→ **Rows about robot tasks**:
+ + + +

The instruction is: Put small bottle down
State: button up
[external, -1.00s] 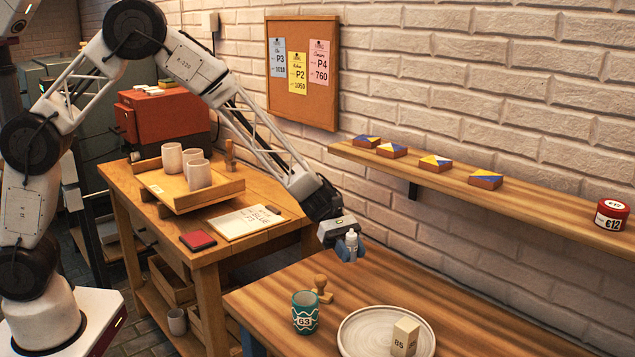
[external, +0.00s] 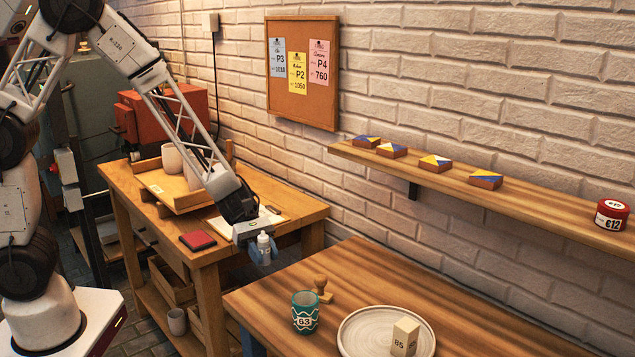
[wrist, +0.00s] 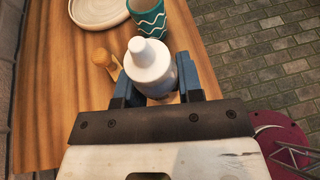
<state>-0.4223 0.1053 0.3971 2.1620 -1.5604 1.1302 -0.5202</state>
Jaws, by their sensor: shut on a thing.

+ + + +

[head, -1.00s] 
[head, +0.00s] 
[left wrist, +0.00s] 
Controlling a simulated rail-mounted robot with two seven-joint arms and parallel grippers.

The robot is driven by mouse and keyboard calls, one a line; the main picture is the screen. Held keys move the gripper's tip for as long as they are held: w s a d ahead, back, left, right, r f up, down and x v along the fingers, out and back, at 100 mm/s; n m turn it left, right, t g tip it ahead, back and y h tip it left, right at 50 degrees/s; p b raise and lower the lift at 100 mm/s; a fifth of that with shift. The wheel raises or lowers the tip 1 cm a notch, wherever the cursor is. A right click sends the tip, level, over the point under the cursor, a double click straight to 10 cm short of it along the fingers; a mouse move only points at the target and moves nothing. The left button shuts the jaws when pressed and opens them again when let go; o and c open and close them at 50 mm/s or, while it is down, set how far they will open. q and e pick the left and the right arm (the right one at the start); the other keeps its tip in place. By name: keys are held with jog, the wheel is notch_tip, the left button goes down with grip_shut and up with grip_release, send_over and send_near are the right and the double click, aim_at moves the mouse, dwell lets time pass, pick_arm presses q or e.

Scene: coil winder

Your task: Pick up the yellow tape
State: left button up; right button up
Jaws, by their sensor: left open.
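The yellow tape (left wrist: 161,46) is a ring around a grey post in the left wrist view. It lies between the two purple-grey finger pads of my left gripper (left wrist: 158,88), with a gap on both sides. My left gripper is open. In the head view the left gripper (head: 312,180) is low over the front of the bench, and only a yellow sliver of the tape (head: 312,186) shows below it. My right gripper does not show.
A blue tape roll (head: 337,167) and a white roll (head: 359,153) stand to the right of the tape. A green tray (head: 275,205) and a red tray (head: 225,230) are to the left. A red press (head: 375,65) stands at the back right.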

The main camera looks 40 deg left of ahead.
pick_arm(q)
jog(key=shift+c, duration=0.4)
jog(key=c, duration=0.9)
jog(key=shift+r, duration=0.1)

+ + + +

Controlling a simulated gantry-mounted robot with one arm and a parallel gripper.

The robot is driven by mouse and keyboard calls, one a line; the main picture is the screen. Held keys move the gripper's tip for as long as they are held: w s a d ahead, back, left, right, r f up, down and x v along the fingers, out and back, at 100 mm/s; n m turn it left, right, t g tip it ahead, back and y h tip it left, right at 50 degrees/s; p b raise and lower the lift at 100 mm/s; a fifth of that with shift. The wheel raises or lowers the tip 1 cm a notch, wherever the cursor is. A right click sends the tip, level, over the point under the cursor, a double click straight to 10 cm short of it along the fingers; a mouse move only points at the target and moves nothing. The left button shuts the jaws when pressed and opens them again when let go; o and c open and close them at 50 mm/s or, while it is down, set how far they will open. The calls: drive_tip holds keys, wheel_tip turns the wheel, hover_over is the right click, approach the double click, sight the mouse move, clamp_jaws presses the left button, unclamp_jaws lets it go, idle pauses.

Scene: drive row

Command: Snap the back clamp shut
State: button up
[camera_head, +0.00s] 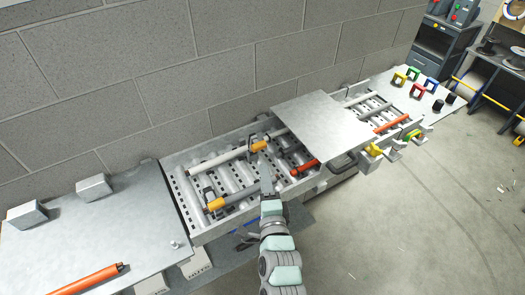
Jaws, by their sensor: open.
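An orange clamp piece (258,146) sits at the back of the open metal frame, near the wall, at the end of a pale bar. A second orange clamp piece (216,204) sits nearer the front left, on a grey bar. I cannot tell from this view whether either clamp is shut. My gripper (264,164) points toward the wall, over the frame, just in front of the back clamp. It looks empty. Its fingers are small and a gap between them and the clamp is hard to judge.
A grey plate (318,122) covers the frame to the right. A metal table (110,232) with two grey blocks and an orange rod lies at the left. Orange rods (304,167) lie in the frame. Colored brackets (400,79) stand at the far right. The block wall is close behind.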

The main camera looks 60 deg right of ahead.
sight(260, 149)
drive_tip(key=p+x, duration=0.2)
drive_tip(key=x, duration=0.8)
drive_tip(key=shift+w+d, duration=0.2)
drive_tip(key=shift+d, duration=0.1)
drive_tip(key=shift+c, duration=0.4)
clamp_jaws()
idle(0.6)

+ + + +

→ **Exercise prompt**:
Copy whichever lines in the listing above contain the word "Controlling".

→ **Answer for the task**:
Controlling a simulated rail-mounted robot with two seven-joint arms and parallel grippers.
Controlling a simulated gantry-mounted robot with one arm and a parallel gripper.

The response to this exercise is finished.